Under IRC section 67(e), the AGI of an estate or trust for purposes of section 67 is computed in the same manner as that of an individual, except that under section 67(e)(1), the deductions for administrative costs paid or incurred by an estate or trust that would not have been incurred if the property were not held in such estate or trust are treated as allowable in arriving at AGI. The interpretation of this language led to much uncertainty and court challenges, given that such deductions described in section 67(e)(1) are not subject to the abovementioned 2% floor.
The IRS issued proposed regulations in 2007 providing that administrative costs would be fully deductible only to the extent that such costs were unique to an estate or trust; that is, if an individual could have incurred the expense, then that expense would be subject to the 2% floor. Taxpayers generally argued that the IRS’s interpretation of section 67(e)(1) was overly restrictive vis-à-vis deductibility, and many took the position that certain administrative costs, even if not unique to an estate or trust, could nevertheless constitute costs that would not have otherwise been incurred but for the holding of such property in an estate or trust and, accordingly, should be deductible. For example, some taxpayers and commentators argued that the fiduciary duties of an executor or trustee under state law could require the fiduciary to retain professional investment advisors, and therefore investment advisory fees should not be subject to the 2% floor.
The Supreme Court ultimately decided the issue in Knight, which involved the deductibility of investment advisory fees by a trust. The Court held that fees paid to an investment advisor by an estate or nongrantor trust generally are subject to the 2% floor for miscellaneous itemized deductions under IRC section 67(a), but reached its conclusion under different reasoning than the IRS’s interpretation in the 2007 proposed regulations. It also took a more balanced approach, along the lines of certain prior circuit court decisions [see Scott v. U.S., 328 F.3d 132 (CA4 2003); Mellon Bank, N. A. v. U.S., 265 F.3d 1275 (CA Fed. 2001)]. The Court held that the proper reading of the language with respect to whether the expense “would not have been incurred if the property were not held in such trust or estate” requires an inquiry into whether a hypothetical individual who held the same property outside of a trust would customarily or commonly incur such expenses, and it found that expenses customarily or commonly incurred by individuals are subject to the 2% floor.

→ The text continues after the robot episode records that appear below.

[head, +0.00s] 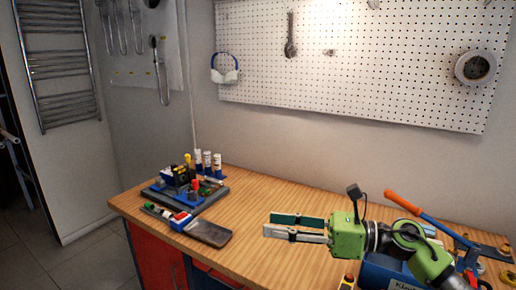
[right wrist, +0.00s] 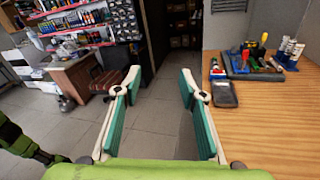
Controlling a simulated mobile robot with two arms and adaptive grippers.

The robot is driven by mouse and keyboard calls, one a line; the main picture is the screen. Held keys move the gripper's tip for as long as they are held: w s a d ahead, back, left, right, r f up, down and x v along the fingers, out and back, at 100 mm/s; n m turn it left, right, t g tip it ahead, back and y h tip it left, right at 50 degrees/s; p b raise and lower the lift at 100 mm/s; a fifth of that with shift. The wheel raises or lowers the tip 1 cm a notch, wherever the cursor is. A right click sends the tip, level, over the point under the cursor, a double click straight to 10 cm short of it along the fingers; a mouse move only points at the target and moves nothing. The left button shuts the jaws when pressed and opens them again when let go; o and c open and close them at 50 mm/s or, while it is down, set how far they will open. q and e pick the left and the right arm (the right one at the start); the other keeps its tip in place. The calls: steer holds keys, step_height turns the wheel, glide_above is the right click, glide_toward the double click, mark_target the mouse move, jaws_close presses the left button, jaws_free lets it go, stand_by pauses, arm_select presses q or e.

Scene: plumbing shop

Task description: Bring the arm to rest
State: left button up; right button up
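My right gripper (head: 267,224) reaches in from the right over the wooden workbench (head: 262,192) in the head view, its fingers pointing left. Its two fingers are apart with nothing between them. The right wrist view also shows the open, empty fingers (right wrist: 160,78), with grey floor seen between them. My left gripper does not show in the head view. A green and black arm part of mine is at the left edge of the right wrist view, with no fingers to be made out.
A tool holder (head: 212,194) with small tools and bottles stands at the bench's left end, a dark flat pouch (head: 208,234) in front. A blue box (head: 376,272) and an orange-handled tool (head: 402,203) lie near my right arm. A pegboard (head: 350,75) hangs behind.

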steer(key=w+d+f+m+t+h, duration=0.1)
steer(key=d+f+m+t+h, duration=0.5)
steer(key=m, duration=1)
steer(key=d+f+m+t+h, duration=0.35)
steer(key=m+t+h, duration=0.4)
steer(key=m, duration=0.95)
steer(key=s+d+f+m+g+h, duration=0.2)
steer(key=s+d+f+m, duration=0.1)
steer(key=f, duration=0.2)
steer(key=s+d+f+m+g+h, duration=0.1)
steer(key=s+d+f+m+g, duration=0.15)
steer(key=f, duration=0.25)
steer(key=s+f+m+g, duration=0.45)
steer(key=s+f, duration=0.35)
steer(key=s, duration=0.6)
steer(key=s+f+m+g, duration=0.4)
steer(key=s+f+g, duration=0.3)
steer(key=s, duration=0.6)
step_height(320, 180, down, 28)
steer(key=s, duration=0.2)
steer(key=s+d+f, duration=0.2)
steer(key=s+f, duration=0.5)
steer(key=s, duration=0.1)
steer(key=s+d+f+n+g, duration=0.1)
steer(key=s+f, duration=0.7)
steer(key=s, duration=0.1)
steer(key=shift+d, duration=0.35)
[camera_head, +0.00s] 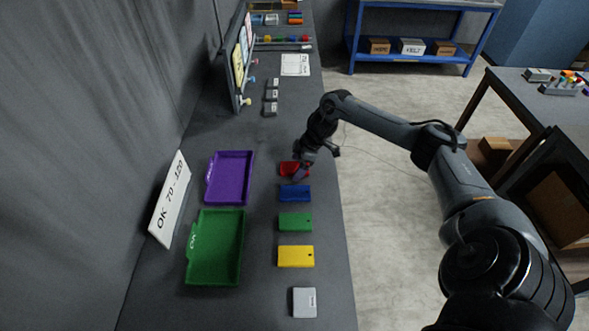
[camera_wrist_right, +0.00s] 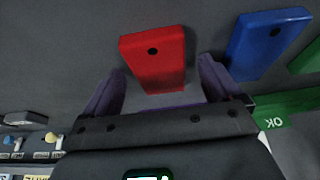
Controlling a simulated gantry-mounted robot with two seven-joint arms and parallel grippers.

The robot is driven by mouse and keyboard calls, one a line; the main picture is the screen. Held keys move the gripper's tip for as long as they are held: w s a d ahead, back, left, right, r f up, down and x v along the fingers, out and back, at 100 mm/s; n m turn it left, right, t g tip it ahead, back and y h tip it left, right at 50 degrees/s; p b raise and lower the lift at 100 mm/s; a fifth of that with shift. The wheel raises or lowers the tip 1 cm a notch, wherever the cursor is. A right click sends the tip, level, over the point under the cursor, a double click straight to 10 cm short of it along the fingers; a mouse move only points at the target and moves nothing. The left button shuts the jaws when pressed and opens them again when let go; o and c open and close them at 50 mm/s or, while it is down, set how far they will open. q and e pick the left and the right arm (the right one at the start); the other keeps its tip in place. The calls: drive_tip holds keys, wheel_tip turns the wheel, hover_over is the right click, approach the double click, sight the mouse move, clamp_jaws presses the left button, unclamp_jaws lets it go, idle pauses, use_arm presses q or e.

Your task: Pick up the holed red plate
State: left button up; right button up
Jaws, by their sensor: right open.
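The holed red plate (camera_head: 286,167) lies on the dark bench at the far end of a row of coloured plates. It has a small dark hole near one end. In the right wrist view the red plate (camera_wrist_right: 155,62) reaches in between the open fingers of my right gripper (camera_wrist_right: 162,95). I cannot tell whether the fingers touch it. In the head view my right gripper (camera_head: 303,169) is at the plate's right end and covers part of it. My left gripper does not show.
A blue plate (camera_head: 294,193) lies close beside the red one. Then come green (camera_head: 295,222) and yellow (camera_head: 296,257) plates and a grey block (camera_head: 304,302). A purple tray (camera_head: 229,178) and a green tray (camera_head: 215,247) are to the left, by a white sign (camera_head: 169,199).

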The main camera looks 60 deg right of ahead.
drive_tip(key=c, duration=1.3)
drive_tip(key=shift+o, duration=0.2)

Subsequent to the Court’s holding in Knight, the IRS issued various notices to provide interim guidance on the treatment of a bundled fee [i.e., costs subject to the 2% floor under section 67(a) that are bundled as part of a single comprehensive fee paid to the trustee or executor] [Notice 2008-32 (2006-11 IRB 593) (Mar. 17, 2008); Notice 2008-116 (2008-52 IRB 1372) (Dec. 29, 2008); Notice 2010-32 (2010-16 IRB 594) (Apr. 19, 2010); Notice 2011-37 (2011-20 IRB 785) (May 16, 2011)], and then in 2011 issued new proposed regulations and withdrew the 2007 proposed regulations. The 2011 proposed regulations, with minor revisions, were then adopted as final regulations effective May 9, 2014. The IRS subsequently amended these regulations on July 16, 2014, to extend the effective date of the final regulations to tax years beginning after December 31, 2014.
The Final Regulations
The final regulations provide that a cost included in the definition of miscellaneous itemized deductions that is incurred by an estate or nongrantor trust is subject to the 2% floor to the extent it would be commonly or customarily incurred by a hypothetical individual holding the same property. In determining whether the cost would be commonly or customarily incurred by a hypothetical individual owning the same property, the type of product or service rendered to the estate or nongrantor trust is determinative [Treasury Regulations section 1.67-4(a), (b)(1)].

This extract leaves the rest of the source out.